The Government is looking to sell, recycle or dispose of 7,500 voting machines; 154 reading units for uploading candidate details and downloading votes; 12,842 ballot modules used to store votes cast; 292 cases for carrying the units and modules; 1,232 transport and storage trolleys and 2,142 hand trolleys; 4,787 metal tilt tables the machine sit on and 918 tray attachments.

This morning, Mr Noonan blamed the previous government for wasting taxpayers’ money on the machines.

“Fianna Fáil thought it would not be fashionable as Bertie (Ahern) said to be ‘using the peann luaidhe’ any more and that you needed to have a hi-tech machine,” he told reporters as he went into Government Buildings this morning. “But when the hi-tech machine was checked out it didn’t do the job that it was supposed to do so the system was flawed.

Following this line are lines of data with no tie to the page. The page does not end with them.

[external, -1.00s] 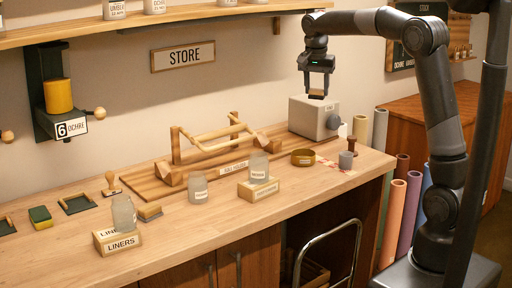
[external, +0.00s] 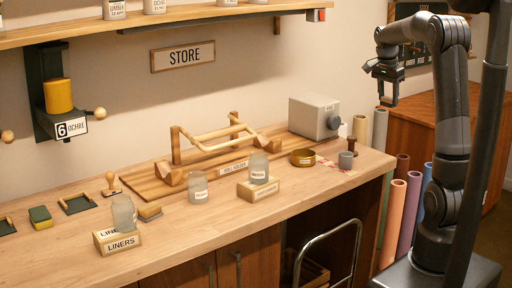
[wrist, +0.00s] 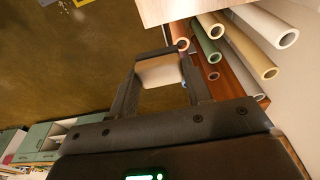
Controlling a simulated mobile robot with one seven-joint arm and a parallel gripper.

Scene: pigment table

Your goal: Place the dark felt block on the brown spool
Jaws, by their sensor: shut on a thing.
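My gripper (external: 387,91) is in the air beyond the right end of the bench, in front of the red-brown cabinet. It is shut on a small block (wrist: 160,72) with a cream face and a dark edge, which seems to be the dark felt block. The block sits between both fingers in the wrist view. A small brown upright piece (external: 352,143), perhaps the brown spool, stands at the bench's right end behind a grey cylinder. It is to the left of and below my gripper.
A grey box (external: 314,117) with a knob and a brass-coloured ring dish (external: 303,157) are near the brown piece. Upright coloured rolls (external: 397,215) stand between bench and cabinet (external: 430,120). Roll ends (wrist: 275,28) also show in the wrist view.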

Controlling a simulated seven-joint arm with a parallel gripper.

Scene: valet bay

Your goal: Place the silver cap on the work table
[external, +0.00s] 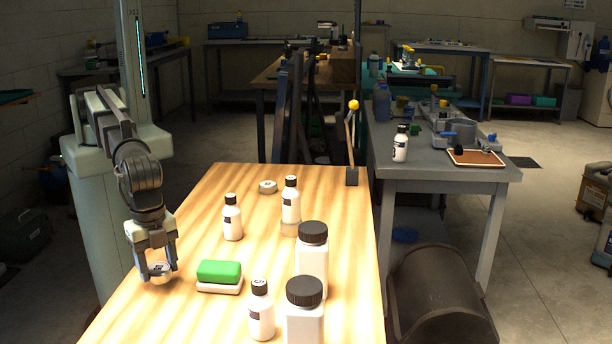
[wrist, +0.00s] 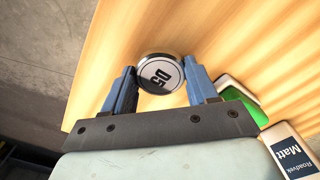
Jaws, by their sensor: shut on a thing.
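The silver cap (wrist: 160,74) is a round metal disc with a white face and a dark printed label, "D5" as far as I can read it. My gripper (wrist: 160,90) is shut on it, one finger at each side. In the external view my gripper (external: 161,270) is at the left edge of the work table (external: 190,315), with the cap (external: 160,268) between its fingertips. The cap is at or just above the wooden top; I cannot tell whether it touches. Another small round metal cap or tin (external: 267,187) lies farther back on the table.
A green-and-white sponge-like block (external: 219,272) sits just right of my gripper. White bottles with black caps, such as one at centre left (external: 232,220) and a large one (external: 312,260), stand to the right. The table's left edge is close. Bare wood lies behind the block.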

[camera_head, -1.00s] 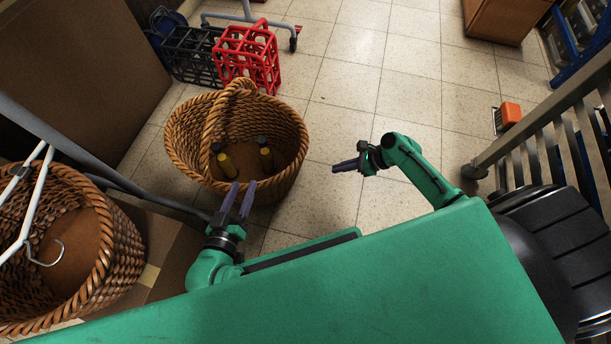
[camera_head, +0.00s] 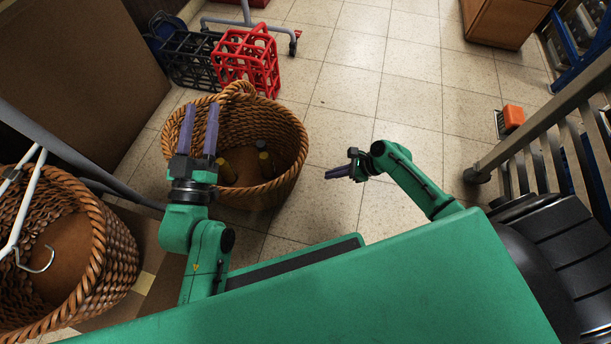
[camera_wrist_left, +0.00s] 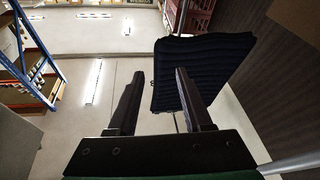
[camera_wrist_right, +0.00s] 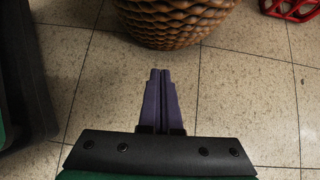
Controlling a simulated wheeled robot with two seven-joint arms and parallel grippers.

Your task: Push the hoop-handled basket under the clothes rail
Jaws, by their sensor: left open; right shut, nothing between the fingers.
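The hoop-handled basket (camera_head: 270,190) is brown and woven, and stands upright on the tiled floor in the head view, with bottles (camera_head: 265,163) inside. The right wrist view shows the basket's side (camera_wrist_right: 175,20) ahead of the fingers. A grey rail bar (camera_head: 60,135) with white hangers (camera_head: 18,215) is at left.
A second woven basket (camera_head: 120,255) without a visible hoop stands at lower left. Red (camera_head: 250,60) and dark (camera_head: 190,60) crates stand behind the hooped basket, near a grey wheeled foot (camera_head: 250,22). A slatted barrier (camera_head: 540,130) is at right.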

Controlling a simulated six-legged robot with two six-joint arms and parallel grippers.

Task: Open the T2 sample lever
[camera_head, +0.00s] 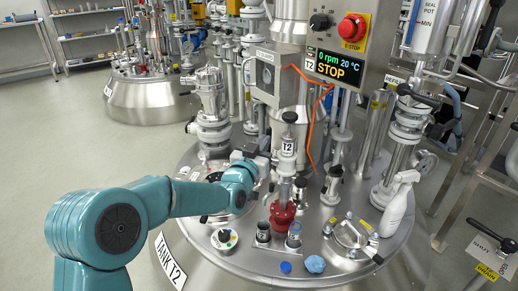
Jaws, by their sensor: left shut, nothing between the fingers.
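The T2 sample valve (288,168) stands upright on the lid of tank T2 (190,262), with a black top, a white T2 label and a red foot (283,214). My teal left arm reaches in from the left over the lid. My right gripper is out of view.
The control box with red E-stop (353,27) hangs above. Pipes crowd behind; open floor lies left.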

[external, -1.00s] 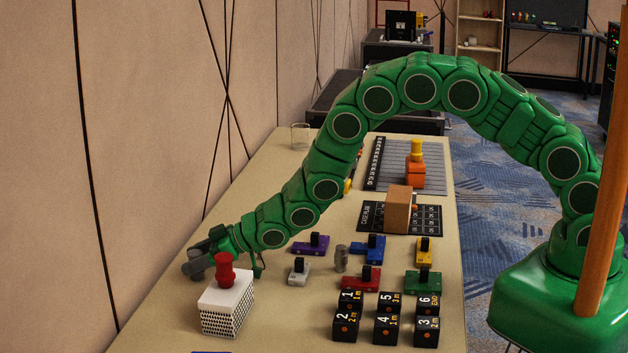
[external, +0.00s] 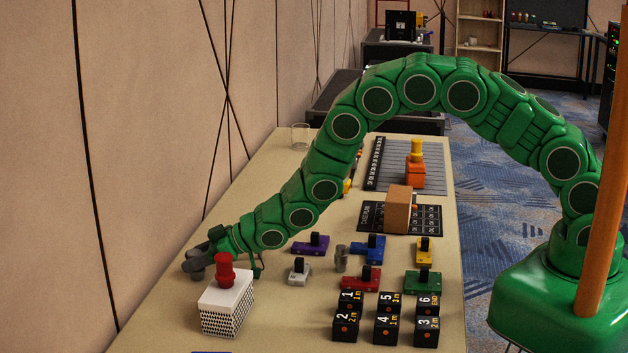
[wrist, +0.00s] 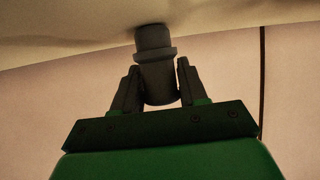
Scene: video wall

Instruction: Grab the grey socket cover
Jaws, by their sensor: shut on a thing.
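The grey socket cover (wrist: 152,45) is a grey cylinder with a wider collar, seen between the two dark fingers in the wrist view. My gripper (wrist: 158,78) is shut on it, one finger on each side. In the external view, my gripper (external: 218,256) is at the left edge of the table, just behind the white box. A grey round end there, at its left, looks like part of the cover (external: 196,274). The rest is hidden by the gripper and the box. I cannot tell whether the cover touches the table.
A red knob-shaped piece (external: 225,270) stands on the white box (external: 227,305), close in front of my gripper. Several coloured switch-like blocks and black numbered cubes (external: 387,329) fill the table's middle and front. The wall is close on the left.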

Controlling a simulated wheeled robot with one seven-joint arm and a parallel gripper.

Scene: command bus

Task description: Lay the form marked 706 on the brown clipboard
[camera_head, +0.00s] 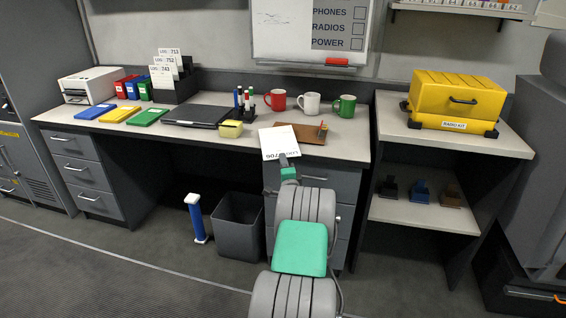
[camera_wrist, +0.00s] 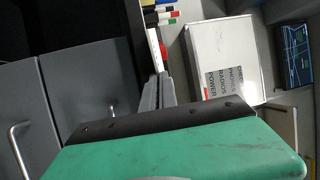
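The white form marked 706 (camera_head: 279,145) is at the desk's front edge in the head view, its lettering upside down. My gripper (camera_head: 284,160) is at its near edge, with the fingers close together on it. The brown clipboard (camera_head: 312,137) lies on the desk behind and to the right of the form, which hides its left part. Its clip is at the right end. I cannot tell whether the form touches the clipboard. In the wrist view the gripper fingers (camera_wrist: 158,92) are nearly together; the form's face does not show clearly there.
A yellow sticky-note block (camera_head: 230,129), a pen holder (camera_head: 243,108) and a black laptop-like case (camera_head: 197,116) are left of the form. Red (camera_head: 275,100), white (camera_head: 308,104) and green (camera_head: 344,106) mugs stand behind the clipboard. Log forms stand in a black rack (camera_head: 175,85).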

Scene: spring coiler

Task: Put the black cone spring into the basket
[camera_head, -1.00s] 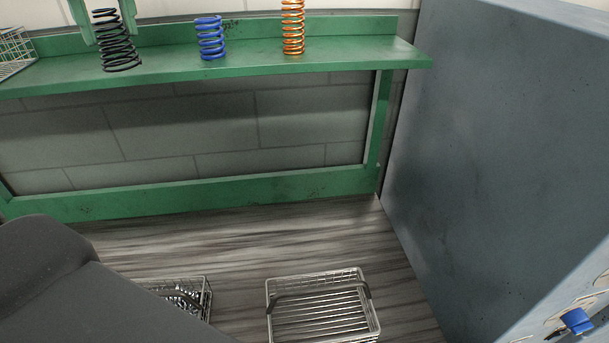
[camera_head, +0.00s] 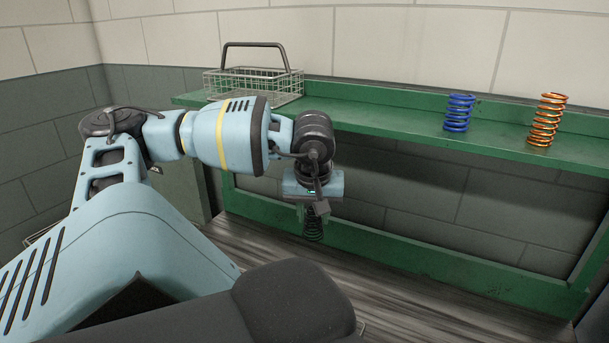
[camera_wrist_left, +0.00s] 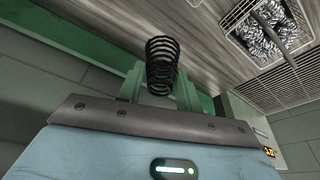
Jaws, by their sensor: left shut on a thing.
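The black cone spring (camera_head: 313,226) hangs below my left gripper (camera_head: 312,209), in front of the green bench and lower than its top. In the left wrist view the spring (camera_wrist_left: 162,62) stands between the two green fingers, and the gripper (camera_wrist_left: 162,82) is shut on it. A wire basket (camera_head: 253,88) with a raised dark handle stands on the left end of the bench, behind my left arm; it looks empty. Another wire basket (camera_wrist_left: 248,40), filled with shiny metal pieces, is on the floor in the left wrist view. My right gripper is not in view.
A blue spring (camera_head: 458,113) and an orange spring (camera_head: 546,119) stand on the right part of the green bench (camera_head: 400,138). The bench top between the basket and the blue spring is clear. The wood-look floor (camera_head: 400,300) is below.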

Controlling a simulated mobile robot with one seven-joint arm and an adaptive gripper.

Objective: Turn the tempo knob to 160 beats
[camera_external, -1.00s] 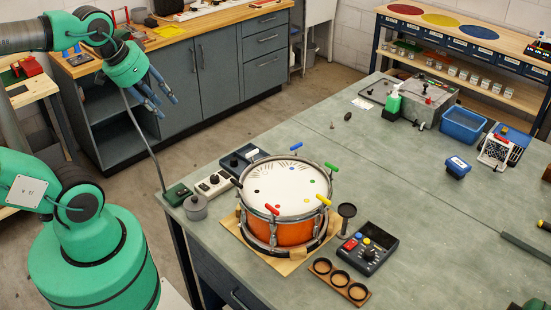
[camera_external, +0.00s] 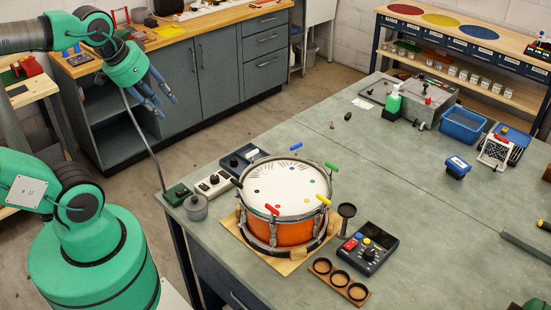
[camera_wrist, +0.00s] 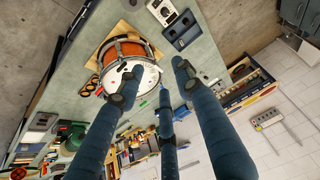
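No knob is readably marked tempo, and no number scale can be read. A white box (camera_external: 214,183) with dark knobs and a dark blue box (camera_external: 243,159) with a knob stand behind the drum; the white box (camera_wrist: 166,12) and the dark blue box (camera_wrist: 182,29) also show in the wrist view. My gripper (camera_external: 160,94) is open and empty, its blue fingers spread, in the air left of the bench and well away from all the boxes.
An orange drum (camera_external: 296,232) with coloured pegs stands on a wooden board near the bench's front. A grey pot (camera_external: 195,207), a dark stand (camera_external: 346,215) and a three-ring holder (camera_external: 340,281) are around it. The bench's middle is mostly clear.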

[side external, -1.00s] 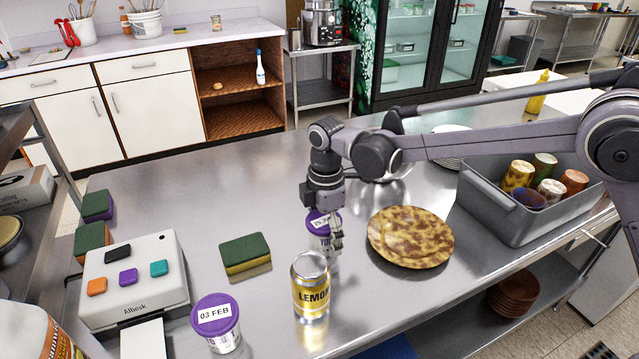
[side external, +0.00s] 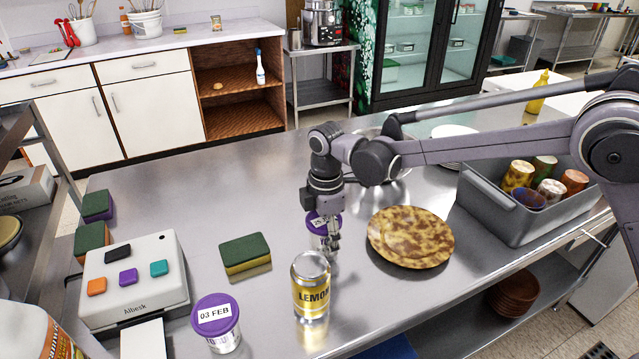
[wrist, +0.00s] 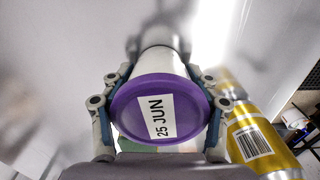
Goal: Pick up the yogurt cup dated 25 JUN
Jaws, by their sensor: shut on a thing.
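The yogurt cup dated 25 JUN (wrist: 128,103) has a purple lid and a white label, which reads clearly in the wrist view. In the side view the same cup (side external: 318,223) is partly hidden by my gripper (side external: 328,240). In the wrist view my gripper (wrist: 158,115) has a finger on each side of the cup and is shut on it. I cannot tell whether the cup's base is touching the steel counter. Another purple-lidded yogurt cup, dated 03 FEB (side external: 216,325), stands at the front left.
A yellow lemon can (side external: 311,288) stands close in front of the held cup; it also shows in the wrist view (wrist: 255,145). A sponge (side external: 245,255) lies left.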

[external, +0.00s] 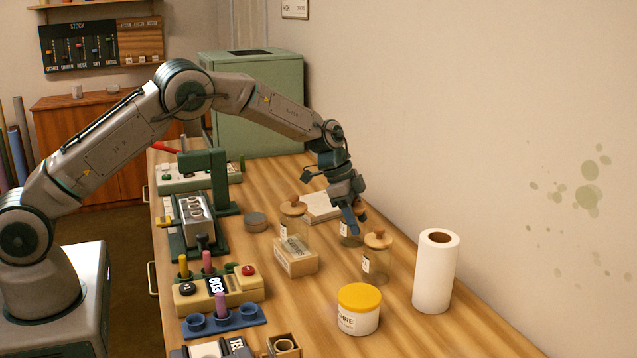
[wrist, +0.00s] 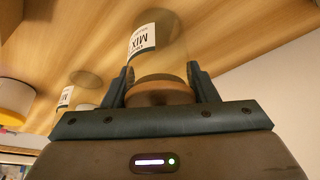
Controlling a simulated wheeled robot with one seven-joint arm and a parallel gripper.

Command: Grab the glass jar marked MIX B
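In the external view, my gripper (external: 354,218) points down over a glass jar (external: 349,240) on the wooden table, hiding most of its top. In the wrist view, that glass jar (wrist: 158,42) has a wooden lid and a white label reading MIX; the letter after it is not legible. My gripper (wrist: 160,78) has one finger on each side of the lid and upper jar. Whether both fingers press on it is unclear. A second corked jar (external: 375,262) stands nearer the front, and a third corked jar (external: 293,222) stands to the left.
A small wooden box (external: 296,262), a yellow-lidded tub (external: 359,310) and a paper roll (external: 435,270) stand close by. In the wrist view, another labelled jar (wrist: 66,96) is at left. Peg and tool stands (external: 225,285) line the table's left side.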

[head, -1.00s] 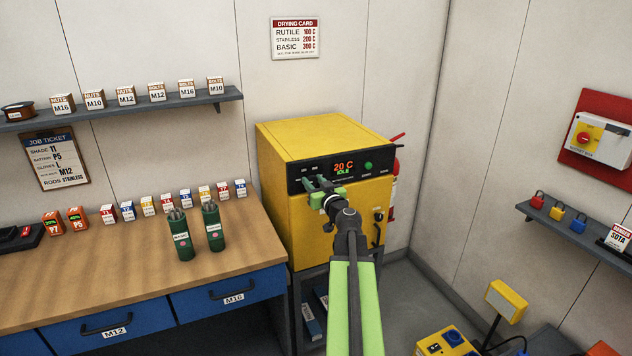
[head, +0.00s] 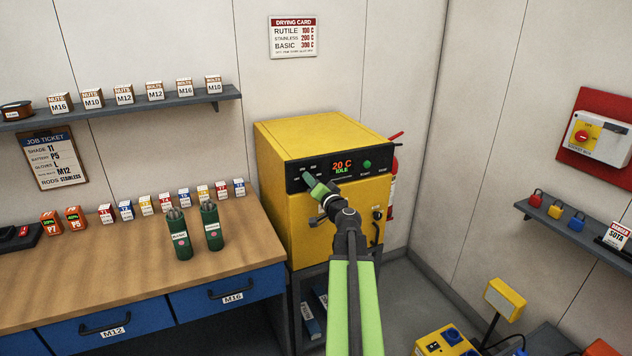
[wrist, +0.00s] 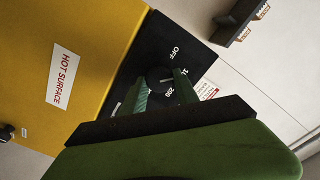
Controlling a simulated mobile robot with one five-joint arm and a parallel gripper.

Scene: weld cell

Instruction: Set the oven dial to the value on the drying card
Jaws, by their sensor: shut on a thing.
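The yellow oven (head: 290,215) stands against the wall, with a black panel whose display (head: 342,166) reads 20 C IDLE. My gripper (head: 312,182) is at the left of that panel. In the wrist view its green fingers lie on both sides of the round black dial (wrist: 158,75), shut on it. OFF, a partly hidden mark and 200 show around the dial. A pale pointer line shows on it; its exact setting is unclear. The drying card (head: 293,38) lists rutile 100 C, stainless 200 C, basic 300 C. The job ticket (head: 54,160) says rods stainless.
A green start button (head: 367,164) is right of the display. Two green rod canisters (head: 180,238) stand on the workbench (head: 110,265) left of the oven. A shelf (head: 120,110) with boxes hangs above. A fire extinguisher (head: 391,185) is beside the oven.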

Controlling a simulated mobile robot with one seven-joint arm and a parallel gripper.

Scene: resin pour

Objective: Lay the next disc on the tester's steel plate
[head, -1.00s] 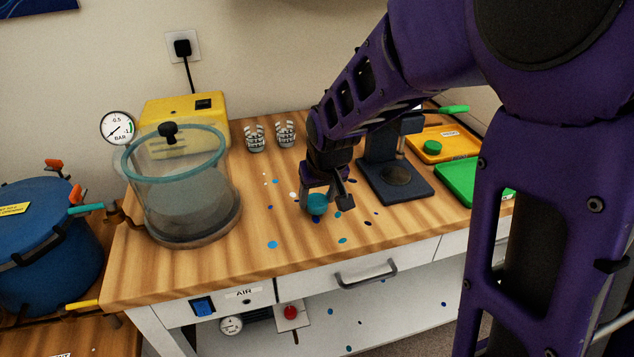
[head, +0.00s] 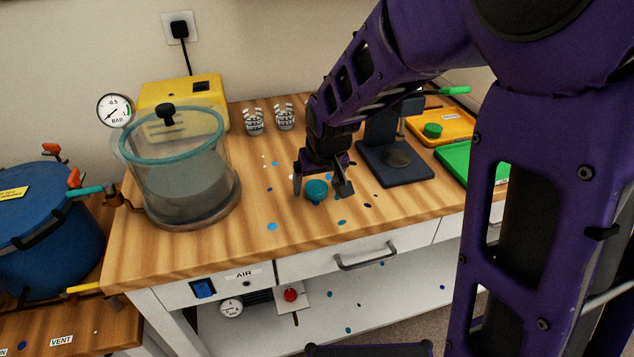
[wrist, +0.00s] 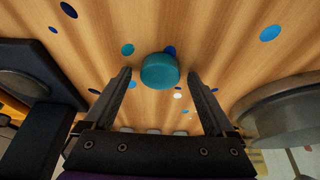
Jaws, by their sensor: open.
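A teal disc (head: 316,189) lies on the wooden bench, apparently thick and round. My gripper (head: 321,188) is open above it, pointing down, with one finger to either side in the head view. In the wrist view the disc (wrist: 159,71) shows between and just beyond the open fingertips (wrist: 159,75), with a gap on each side. The dark tester (head: 390,175) stands to the right, and its round steel plate (head: 398,158) looks bare. My arm hides part of the tester's upper body.
Coloured spots dot the bench around the disc. A glass vacuum chamber (head: 180,180) stands left, with a yellow pump (head: 205,97) behind it. An orange tray (head: 455,122) holding a green disc (head: 432,130) and a green tray (head: 470,160) lie right of the tester.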

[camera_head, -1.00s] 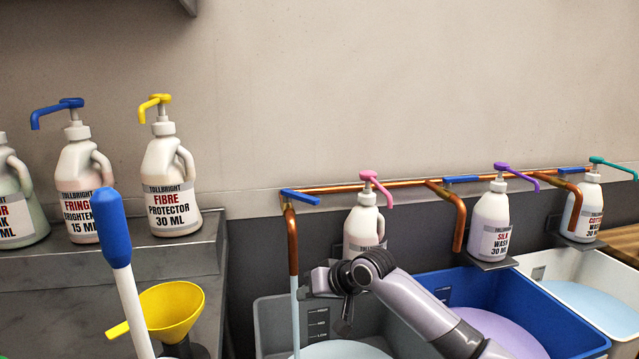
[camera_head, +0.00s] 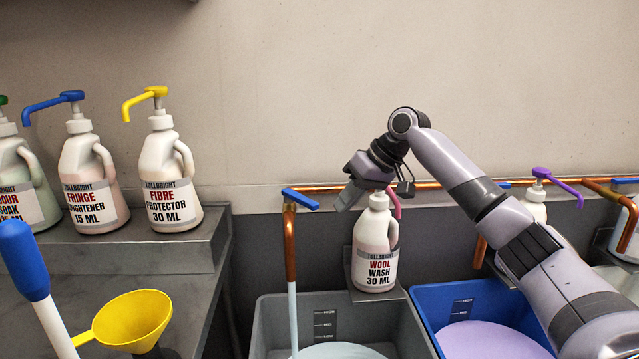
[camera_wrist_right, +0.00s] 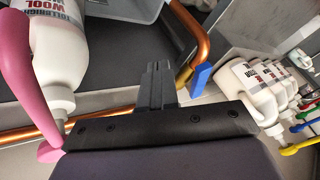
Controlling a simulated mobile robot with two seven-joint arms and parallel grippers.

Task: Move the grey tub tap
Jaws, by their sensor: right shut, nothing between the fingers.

They are valueless now.

"There may be a market for them in Irish-themed pubs across the world," he joked.

Mr Ahern told the Dáil in 2007 that by not adopting the new technology “this country will move into the 21st century being a laughing stock with our stupid aul pencils”.

The government agreed to buy the machines for €50 million after they were piloted in a number of constituencies in the 2002 general election and in the Nice referendum. Since then, the bill to taxpayers for the machines has risen to €54.7 million in purchase and storage costs.

Dutch firm Nedap made the machines and public concerns in the Netherlands and Germany prompted the decommissioning of thousands of the machines in those countries.

Plans to use them nationally in the 2004 European and local elections were abandoned amid controversy over the system’s transparency and whether it was open to manipulation.

In April 2009, the then Green Party minister for the environment John Gormley announced that e-voting would be scrapped and the machines disposed of.

The machines were originally stored at 25 regional locations until, four years ago, 4,762 were moved to a central facility at Gormanston Army camp, Co Meath, at a one-off cost of €328,363.

A further 14 machines are held in the Custom House, Dublin.

The remaining machines are stored at 13 local premises chosen by returning officers.

Local storage costs last year amounted to €144,320.